Entries from a robot dataset.
## START
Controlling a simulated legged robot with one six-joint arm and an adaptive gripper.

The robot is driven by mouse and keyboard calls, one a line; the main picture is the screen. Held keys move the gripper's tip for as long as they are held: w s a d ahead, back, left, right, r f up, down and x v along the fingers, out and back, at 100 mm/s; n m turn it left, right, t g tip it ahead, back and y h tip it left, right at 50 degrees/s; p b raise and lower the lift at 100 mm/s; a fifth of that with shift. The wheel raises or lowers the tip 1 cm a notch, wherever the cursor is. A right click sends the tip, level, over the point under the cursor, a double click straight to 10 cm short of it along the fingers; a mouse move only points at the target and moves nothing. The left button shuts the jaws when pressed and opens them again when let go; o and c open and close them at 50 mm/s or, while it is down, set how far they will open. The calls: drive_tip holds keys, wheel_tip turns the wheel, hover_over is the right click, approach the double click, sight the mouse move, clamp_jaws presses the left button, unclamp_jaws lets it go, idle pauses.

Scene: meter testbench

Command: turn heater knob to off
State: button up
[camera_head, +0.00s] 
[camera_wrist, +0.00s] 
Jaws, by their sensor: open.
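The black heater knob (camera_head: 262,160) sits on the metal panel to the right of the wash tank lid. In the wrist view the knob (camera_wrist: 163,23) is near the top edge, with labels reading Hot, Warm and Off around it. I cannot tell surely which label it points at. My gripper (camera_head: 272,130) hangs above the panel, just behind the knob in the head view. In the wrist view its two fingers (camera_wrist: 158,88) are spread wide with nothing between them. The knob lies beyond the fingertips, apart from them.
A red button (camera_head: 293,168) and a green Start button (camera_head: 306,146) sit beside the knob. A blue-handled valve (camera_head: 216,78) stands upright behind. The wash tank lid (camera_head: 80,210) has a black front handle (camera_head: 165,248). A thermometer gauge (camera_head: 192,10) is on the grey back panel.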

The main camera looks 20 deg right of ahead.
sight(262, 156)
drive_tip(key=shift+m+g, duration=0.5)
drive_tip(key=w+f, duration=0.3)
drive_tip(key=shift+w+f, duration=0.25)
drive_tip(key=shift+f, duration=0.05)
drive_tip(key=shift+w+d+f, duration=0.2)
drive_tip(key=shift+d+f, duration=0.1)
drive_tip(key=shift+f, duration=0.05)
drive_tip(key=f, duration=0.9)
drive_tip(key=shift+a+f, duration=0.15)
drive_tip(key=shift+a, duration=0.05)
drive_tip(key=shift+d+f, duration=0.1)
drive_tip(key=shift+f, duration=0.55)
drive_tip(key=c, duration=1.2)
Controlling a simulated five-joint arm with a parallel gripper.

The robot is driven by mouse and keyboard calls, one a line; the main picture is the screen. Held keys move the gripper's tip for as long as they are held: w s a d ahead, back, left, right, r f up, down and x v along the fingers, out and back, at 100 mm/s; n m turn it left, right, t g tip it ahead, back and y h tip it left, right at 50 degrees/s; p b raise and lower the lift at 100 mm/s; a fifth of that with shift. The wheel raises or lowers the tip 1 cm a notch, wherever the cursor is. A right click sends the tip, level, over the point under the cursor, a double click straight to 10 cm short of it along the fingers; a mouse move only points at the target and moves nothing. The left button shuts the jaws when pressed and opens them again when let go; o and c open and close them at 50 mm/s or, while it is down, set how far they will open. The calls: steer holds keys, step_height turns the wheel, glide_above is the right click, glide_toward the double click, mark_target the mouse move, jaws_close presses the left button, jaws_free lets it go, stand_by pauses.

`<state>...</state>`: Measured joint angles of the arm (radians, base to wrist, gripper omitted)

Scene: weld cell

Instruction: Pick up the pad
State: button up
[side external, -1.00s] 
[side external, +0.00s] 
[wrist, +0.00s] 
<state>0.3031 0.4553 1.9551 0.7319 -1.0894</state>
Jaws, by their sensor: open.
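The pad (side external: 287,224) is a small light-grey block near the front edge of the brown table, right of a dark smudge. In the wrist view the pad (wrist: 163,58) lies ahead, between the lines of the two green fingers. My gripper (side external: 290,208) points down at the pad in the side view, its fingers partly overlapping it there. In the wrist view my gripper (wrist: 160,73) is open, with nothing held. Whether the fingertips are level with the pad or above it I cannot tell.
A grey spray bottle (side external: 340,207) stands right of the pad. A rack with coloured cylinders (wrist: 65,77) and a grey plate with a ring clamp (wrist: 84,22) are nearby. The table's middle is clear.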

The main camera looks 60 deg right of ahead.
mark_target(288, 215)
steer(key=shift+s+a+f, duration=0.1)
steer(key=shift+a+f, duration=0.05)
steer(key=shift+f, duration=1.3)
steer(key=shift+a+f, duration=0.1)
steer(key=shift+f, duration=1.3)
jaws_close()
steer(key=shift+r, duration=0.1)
## END
The task. Copy all lines from the material that hold "lift".

Exercise output.
The robot is driven by mouse and keyboard calls, one a line; the main picture is the screen. Held keys move the gripper's tip for as long as they are held: w s a d ahead, back, left, right, r f up, down and x v along the fingers, out and back, at 100 mm/s; n m turn it left, right, t g tip it ahead, back and y h tip it left, right at 50 degrees/s; p b raise and lower the lift at 100 mm/s; a fifth of that with shift. The wheel raises or lowers the tip 1 cm a notch, wherever the cursor is. A right click sends the tip, level, over the point under the cursor, a double click straight to 10 cm short of it along the fingers; a mouse move only points at the target and moves nothing. The left button shuts the jaws when pressed and opens them again when let go; o and c open and close them at 50 mm/s or, while it is down, set how far they will open. The calls: drive_tip holds keys, wheel_tip turns the wheel, hover_over is the right click, approach the double click, sight the mouse move, clamp_jaws presses the left button, unclamp_jaws lets it go, idle pauses.
The robot is driven by mouse and keyboard calls, one a line; the main picture is the screen. Held keys move the gripper's tip for as long as they are held: w s a d ahead, back, left, right, r f up, down and x v along the fingers, out and back, at 100 mm/s; n m turn it left, right, t g tip it ahead, back and y h tip it left, right at 50 degrees/s; p b raise and lower the lift at 100 mm/s; a fifth of that with shift. The wheel raises or lowers the tip 1 cm a notch, wherever the cursor is. A right click sends the tip, level, over the point under the cursor, a double click straight to 10 cm short of it along the fingers; a mouse move only points at the target and moves nothing. The left button shuts the jaws when pressed and opens them again when let go; o and c open and close them at 50 mm/s or, while it is down, set how far they will open. The calls: steer holds keys, step_height turns the wheel, glide_above is the right click, glide_toward the double click, mark_target the mouse move, jaws_close presses the left button, jaws_free lets it go, stand_by pauses.

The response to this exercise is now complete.